Forcing a systematic full garbage collection upon each request
can serioulsy harm performance. This is reported as
https://bz.mercurial-scm.org/show_bug.cgi?id=6075

With this change we're performing the full collection according
to a new setting, experimental.web.full-garbage-collection-rate.
The default value is 1, which doesn't change the behavior and will
allow us to test on real use cases. If the value is 0, no full garbage
collection occurs.

Regardless of the value of the setting, a partial garbage collection
still occurs upon each request (not attempting to collect objects from
the oldest generation). This should be enough to take care of
reference cycles that have been created by the last request
(assessment of this requires changing the setting, not to be 1).

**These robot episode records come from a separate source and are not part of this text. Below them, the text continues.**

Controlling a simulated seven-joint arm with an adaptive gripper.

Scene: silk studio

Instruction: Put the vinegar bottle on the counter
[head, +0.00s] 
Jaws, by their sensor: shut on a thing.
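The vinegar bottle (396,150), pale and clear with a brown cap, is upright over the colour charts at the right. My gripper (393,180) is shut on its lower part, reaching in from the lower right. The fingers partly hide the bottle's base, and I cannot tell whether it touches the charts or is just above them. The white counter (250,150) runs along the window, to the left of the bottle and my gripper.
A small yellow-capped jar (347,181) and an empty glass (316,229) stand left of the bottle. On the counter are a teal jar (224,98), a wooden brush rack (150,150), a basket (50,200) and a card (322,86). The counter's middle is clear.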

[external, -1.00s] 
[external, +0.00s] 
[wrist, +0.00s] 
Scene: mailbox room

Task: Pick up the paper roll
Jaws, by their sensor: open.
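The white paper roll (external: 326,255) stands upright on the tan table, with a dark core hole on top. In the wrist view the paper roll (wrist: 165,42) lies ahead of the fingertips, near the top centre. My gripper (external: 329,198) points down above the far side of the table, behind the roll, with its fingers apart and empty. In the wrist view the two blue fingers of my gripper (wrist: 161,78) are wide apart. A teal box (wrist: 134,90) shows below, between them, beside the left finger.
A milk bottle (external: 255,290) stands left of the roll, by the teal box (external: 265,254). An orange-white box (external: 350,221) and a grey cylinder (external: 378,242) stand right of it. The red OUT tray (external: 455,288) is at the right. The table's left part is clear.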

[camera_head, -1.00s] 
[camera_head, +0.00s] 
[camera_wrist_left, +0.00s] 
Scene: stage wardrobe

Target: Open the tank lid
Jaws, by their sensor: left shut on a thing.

In my experience chasing memory leaks in Mercurial servers,
the full collection never reclaimed any memory, but this is with
Python 3 and biased towards small repositories.

On the other hand, as explained in the Python developer docs [1],
frequent full collections are very harmful in terms of performance if
lots of objects survive the collection, and hence stay in the
oldest generation. Note that gc.collect() is indeed trying to
collect the oldest generation [2]. This happens usually in two cases:

  • unwanted lingering objects (i.e., an actual memory leak that the GC cannot do anything about). Sadly, we have lots of those these days.
  • desireable long-term objects, typically in caches (not inner caches carried by repositories, which should be collected with them). This is a subject of interest for the Heptapod project.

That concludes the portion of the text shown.